Sunday, February 26, 2012

DESCRIPTIVE TEXT NARRATIVE FOR SMOKE/DUST OBSERVED IN SATELLITE IMAGERY
THROUGH 1545Z February 26, 2012

Central Plains:
An area of remnant light to moderately-dense smoke is observed tracking
east-northeast across portions of southeastern and eastern Missouri,
nearly the entire state of Illinois, western Indiana, southeastern
Wisconsin, and extreme southwestern Michigan just after sunrise this
morning.
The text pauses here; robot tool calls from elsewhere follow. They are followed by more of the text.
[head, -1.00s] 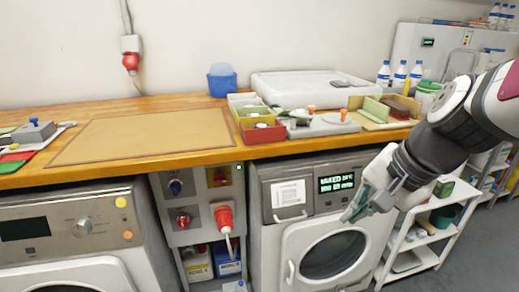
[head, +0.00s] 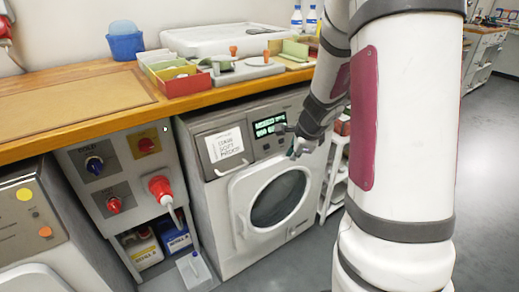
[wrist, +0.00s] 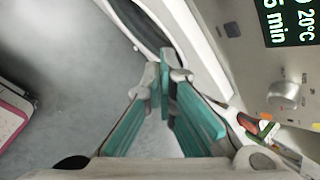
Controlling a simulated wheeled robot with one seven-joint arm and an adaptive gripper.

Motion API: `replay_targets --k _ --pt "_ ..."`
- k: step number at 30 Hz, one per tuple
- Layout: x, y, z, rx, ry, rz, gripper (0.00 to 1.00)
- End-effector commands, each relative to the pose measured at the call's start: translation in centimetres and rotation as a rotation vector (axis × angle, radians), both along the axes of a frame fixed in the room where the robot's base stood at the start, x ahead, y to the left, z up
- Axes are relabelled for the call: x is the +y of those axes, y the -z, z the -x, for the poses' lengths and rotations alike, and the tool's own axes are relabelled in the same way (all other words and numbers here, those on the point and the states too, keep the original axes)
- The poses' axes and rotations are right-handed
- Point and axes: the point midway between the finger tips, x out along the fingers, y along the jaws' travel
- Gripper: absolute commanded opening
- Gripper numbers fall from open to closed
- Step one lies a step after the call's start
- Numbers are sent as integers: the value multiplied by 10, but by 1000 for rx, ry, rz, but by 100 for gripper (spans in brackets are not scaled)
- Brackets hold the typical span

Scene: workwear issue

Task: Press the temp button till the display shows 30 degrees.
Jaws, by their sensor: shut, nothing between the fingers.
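The washing machine with the lit display (head: 268,127) stands under the wooden counter. The display's text is too small in the head view; the wrist view shows its end, reading 20°C and a minutes line (wrist: 292,20). A small round button (wrist: 232,29) sits on the panel beside the display, and a silver knob (wrist: 285,94) is further along. No label shows which button is temp. My gripper (head: 298,152) is in front of the panel's lower right, above the round door (head: 277,200). Its teal fingers (wrist: 164,75) are shut and empty, apart from the button in the wrist view.
A socket panel with a red plug (head: 160,188) and cable is left of the machine. A white shelf cart (head: 333,180) stands close on its right. My arm covers much of the head view's right. Grey floor (head: 300,262) in front is clear.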

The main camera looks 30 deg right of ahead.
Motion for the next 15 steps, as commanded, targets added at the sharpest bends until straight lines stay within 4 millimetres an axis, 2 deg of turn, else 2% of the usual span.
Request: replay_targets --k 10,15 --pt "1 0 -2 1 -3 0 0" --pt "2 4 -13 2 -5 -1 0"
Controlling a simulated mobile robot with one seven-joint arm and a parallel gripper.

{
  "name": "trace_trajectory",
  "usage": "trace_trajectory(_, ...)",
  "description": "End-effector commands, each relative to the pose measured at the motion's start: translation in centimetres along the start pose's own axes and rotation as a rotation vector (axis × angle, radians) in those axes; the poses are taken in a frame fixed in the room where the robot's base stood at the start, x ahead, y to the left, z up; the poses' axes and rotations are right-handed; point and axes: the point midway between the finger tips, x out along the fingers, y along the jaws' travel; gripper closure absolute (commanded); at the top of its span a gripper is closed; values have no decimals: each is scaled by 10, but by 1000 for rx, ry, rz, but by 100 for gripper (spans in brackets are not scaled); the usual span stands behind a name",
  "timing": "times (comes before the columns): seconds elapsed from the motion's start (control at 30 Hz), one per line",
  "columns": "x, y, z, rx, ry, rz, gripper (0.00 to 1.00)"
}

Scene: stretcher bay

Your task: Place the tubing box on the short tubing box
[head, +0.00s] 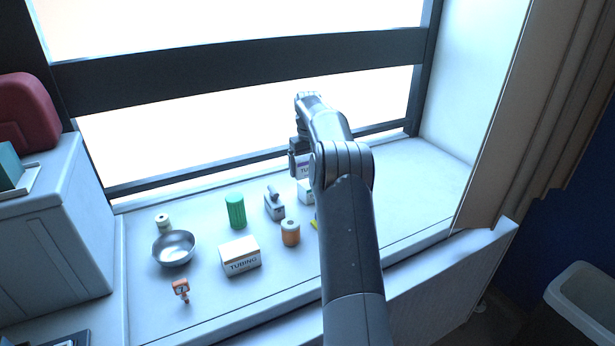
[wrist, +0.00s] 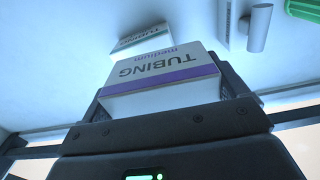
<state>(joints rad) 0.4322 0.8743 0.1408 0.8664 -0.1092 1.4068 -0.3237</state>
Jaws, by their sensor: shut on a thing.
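My gripper (head: 298,158) is shut on a white tubing box (head: 304,170) with a purple band, held above the sill near the window. In the wrist view this tubing box (wrist: 160,70) reads "TUBING medium" and sits between the fingers. Another white box with similar lettering (wrist: 140,39) lies beyond it, apart from it. In the head view that white box (head: 305,190) shows below the held box, partly hidden by my arm. A further white box marked "TUBING" (head: 241,262) stands at the front of the sill. Which of these is the short one is unclear.
On the sill stand a green ribbed cylinder (head: 235,211), a grey device (head: 274,207), an orange jar (head: 290,233), a metal bowl (head: 174,249), a small jar (head: 163,223) and an orange clip (head: 181,288). The sill's right end (head: 425,180) is clear.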

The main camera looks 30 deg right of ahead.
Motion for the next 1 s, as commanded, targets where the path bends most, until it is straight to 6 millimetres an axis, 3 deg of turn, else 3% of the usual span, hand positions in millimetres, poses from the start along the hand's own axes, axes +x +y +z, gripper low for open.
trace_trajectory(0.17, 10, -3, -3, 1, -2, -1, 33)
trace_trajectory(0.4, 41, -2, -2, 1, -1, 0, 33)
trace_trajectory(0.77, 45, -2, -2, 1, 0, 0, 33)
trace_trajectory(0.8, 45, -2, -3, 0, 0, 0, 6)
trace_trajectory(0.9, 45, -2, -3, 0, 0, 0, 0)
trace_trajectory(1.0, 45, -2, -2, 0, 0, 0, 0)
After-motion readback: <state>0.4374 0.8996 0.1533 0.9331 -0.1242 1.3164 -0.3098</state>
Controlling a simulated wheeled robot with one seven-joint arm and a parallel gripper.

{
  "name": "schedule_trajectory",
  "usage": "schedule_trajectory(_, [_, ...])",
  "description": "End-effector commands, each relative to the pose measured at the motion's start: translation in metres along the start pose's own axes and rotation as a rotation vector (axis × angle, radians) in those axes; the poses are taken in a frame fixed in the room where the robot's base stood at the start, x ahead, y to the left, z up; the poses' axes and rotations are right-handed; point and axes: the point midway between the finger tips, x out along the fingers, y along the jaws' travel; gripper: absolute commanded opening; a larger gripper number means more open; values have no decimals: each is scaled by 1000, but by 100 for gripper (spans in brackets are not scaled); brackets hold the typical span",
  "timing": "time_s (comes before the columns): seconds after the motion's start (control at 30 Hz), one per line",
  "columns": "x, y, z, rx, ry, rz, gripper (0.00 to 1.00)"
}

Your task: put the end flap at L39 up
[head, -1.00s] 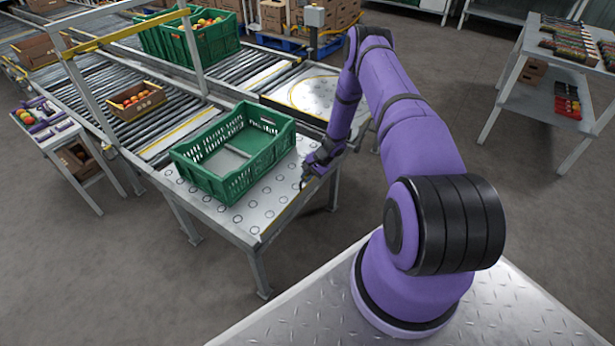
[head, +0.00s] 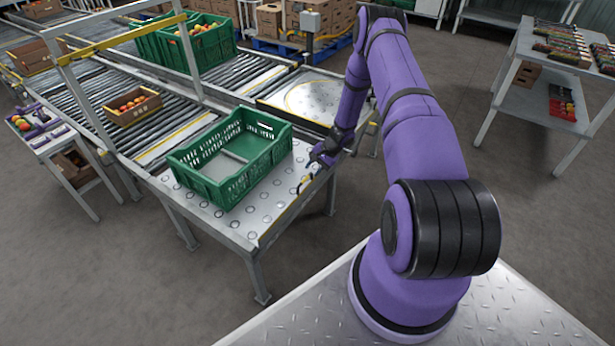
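The ball-transfer table (head: 240,225) stands at the end of the roller line. Along its right edge runs a narrow strip with yellow marking (head: 284,217), which may be the end flap; I cannot tell its angle, and no L39 label is readable. A small dark and yellow handle-like piece (head: 305,184) stands at this edge. My gripper (head: 316,161) is just above and beyond that piece, near the table's far right corner, and appears apart from it. Its fingers are too small and dark to tell whether they are open or shut.
An empty green crate (head: 232,190) sits on the table, close to my gripper. A cardboard box of tomatoes (head: 118,112) stands on the rollers behind. A yellow-edged plate (head: 312,100) lies beyond. A grey shelf rack (head: 508,85) stands at right. The floor between is clear.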

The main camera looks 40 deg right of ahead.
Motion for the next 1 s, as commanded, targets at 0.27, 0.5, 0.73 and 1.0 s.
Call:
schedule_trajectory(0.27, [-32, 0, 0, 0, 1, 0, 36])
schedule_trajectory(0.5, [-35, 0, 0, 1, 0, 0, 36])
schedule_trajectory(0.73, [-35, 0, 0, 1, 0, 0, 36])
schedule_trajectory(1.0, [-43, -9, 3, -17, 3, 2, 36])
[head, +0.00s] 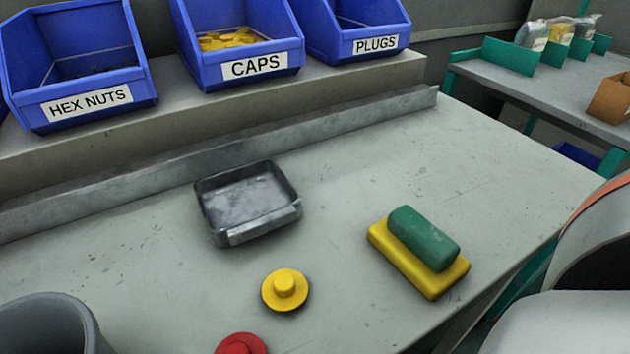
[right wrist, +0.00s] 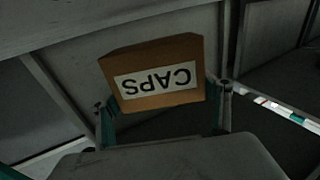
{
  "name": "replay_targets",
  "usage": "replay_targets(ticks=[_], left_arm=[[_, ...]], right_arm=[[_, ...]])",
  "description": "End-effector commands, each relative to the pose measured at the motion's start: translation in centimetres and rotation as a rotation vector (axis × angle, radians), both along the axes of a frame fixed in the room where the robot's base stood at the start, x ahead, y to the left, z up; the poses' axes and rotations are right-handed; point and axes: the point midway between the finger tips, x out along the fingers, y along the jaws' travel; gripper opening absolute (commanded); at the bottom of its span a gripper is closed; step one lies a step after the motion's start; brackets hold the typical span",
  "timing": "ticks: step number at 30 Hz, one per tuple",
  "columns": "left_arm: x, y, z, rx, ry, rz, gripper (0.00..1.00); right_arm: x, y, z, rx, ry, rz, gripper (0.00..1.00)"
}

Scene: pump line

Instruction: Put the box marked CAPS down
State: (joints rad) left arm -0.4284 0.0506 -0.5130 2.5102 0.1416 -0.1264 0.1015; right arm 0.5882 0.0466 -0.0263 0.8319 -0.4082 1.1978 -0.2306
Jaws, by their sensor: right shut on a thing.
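The brown cardboard box marked CAPS (right wrist: 150,62) shows in the right wrist view, its white label upside down. My right gripper (right wrist: 164,100) is shut on it, with a teal-padded finger at each side. The space around the box is dark there, and I cannot tell what, if anything, is under it. In the head view neither this box nor the right gripper's fingers show. My left gripper is in no view.
The grey bench (head: 340,180) bears a metal tray (head: 232,238), a yellow knob (head: 285,290), a red one (head: 241,345), a green block on a yellow block (head: 400,262) and a grey tub (head: 40,310). Blue bins (head: 240,85) line the back. A shelf table (head: 530,85) stands right.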

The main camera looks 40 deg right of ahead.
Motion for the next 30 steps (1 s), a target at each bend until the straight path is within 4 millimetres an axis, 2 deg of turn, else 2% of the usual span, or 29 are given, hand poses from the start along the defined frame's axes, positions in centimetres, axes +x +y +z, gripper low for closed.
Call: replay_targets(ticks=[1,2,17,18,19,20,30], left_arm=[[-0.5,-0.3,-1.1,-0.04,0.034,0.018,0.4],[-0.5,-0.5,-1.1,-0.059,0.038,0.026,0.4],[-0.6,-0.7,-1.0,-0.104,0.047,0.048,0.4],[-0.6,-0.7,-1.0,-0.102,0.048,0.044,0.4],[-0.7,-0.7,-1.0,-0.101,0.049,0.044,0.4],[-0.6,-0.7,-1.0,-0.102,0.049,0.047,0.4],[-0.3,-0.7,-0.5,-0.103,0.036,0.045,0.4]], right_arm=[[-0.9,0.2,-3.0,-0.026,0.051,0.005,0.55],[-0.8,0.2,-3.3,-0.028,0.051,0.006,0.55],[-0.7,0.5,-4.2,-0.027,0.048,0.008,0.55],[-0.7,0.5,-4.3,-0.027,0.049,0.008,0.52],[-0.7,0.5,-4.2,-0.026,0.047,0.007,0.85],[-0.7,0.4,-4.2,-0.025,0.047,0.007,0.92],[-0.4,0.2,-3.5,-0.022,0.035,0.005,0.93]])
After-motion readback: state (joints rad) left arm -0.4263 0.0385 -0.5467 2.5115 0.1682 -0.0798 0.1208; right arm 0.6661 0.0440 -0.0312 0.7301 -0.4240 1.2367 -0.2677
This area of remnant smoke is believed to be from several
late-evening fires that were analyzed yesterday across northwestern
Arkansas.

Two areas of blowing dust are also seen across portions of the Central
Plains. A rather large area of blowing dust was observed yesterday across
western Kansas, southwest Nebraska and the panhandles of Oklahoma and
Texas. One of the remnant blow dust plumes is elongated and oriented
southwest to northeast and is seen drifting eastward across north-central
and central Missouri.  The second and larger of the two remnant dust
plumes is very slowly drifting eastward across central to south-central
Kansas into portions of north-central Oklahoma.


Warren

THIS TEXT PRODUCT IS PRIMARILY INTENDED TO DESCRIBE SIGNIFICANT
AREAS SMOKE ASSOCIATED WITH ACTIVE FIRES AND SMOKE WHICH HAS BECOME
DETACHED FROM THE FIRES AND DRIFTED SOME DISTANCE AWAY FROM THE SOURCE
FIRE..TYPICALLY OVER THE COURSE OF ONE OR MORE DAYS. AREAS OF BLOWING DUST
ARE ALSO DESCRIBED. USERS ARE ENCOURAGED TO VIEW A GRAPHIC DEPICTION OF
THESE AND OTHER PLUMES WHICH ARE LESS EXTENSIVE AND STILL ATTACHED TO
THE SOURCE FIRE IN VARIOUS GRAPHIC FORMATS ON OUR WEB SITE:

JPEG:   http://www.osdpd.noaa.gov/ml/land/hms.html
GIS:    http://www.firedetect.noaa.gov/viewer.htm
KML:    http://www.ssd.noaa.gov/PS/FIRE/kml.html
ANY QUESTIONS OR COMMENTS REGARDING THIS PRODUCT SHOULD BE SENT TO
SSDFireTeam@noaa.gov

 


Unless otherwise indicated:
  • Areas of smoke are analyzed using GOES-EAST and GOES-WEST Visible satellite imagery.
  • Only a general description of areas of smoke or significant smoke plumes will be analyzed.
  • A quantitative assessment of the density/amount of particulate or the vertical distribution is not included.
  • Widespread cloudiness may prevent the detection of smoke even from significant fires.